2. There is still an LVT-shaped hole in Lib Dem policy. Clegg’s redefinition of local income tax in this speech is actually quite encouraging, in that it is clear that his real enthusiasm is not for replacing council tax with LIT but replacing national income tax with local income tax. I share his enthusiasm.

His problem is that he is extremely unclear about how inverse the current 3:1 national:local tax raising ratio without creating a system that would reward rich areas while penalising poor ones. Indeed he only mentions this dilemma once:

The government needs some leeway to make up the differences between needier and wealthier councils with a grant that varies between areas.

… and doesn’t even allude to the fact that localising business rates will actually make this even more pronounced.

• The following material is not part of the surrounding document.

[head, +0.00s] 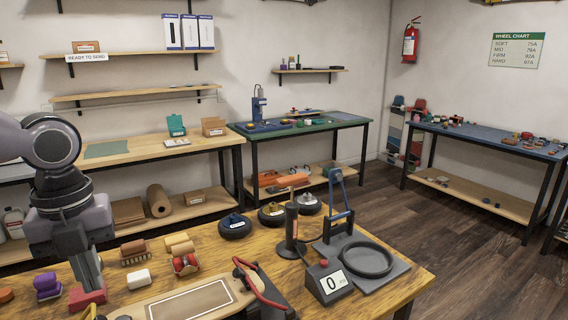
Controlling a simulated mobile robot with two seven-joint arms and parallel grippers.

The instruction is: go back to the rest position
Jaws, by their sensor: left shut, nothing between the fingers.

The question is how do you create a clear, transparent way of squaring this circle. The solution, in principle at least, is obvious: create a national tax on wealth and redistribute it on a per capita basis. That means a national system of Land Value Taxation. The alternative is lots of complex formulas which can be manipulated by the government of the day. You couldn’t redistribute a national income tax in this way equitably because, as we all know, a lot of the richest in society don’t actually pay a penny.

You couldn’t introduce a fully fledged LVT system in a single term of office, but we could at least talk about it. As I said before, it is curious that we are so shy about doing this while at the same time so enthusiastic about rolling out a system of national road pricing over a 10 year period.

3 comments

  1. Personally, I have always considered LIT as a trade-off against NIT and that LVT would be best levied nationally. However, until now, this compromise has not found favour among LVT-enthusiasts.

  2. I don’t think that is true. For a very long time now, the people I speak to have all been happy with a formula along those lines. Certainly Tony Vickers (Chair of ALTER) has made a similar suggestion.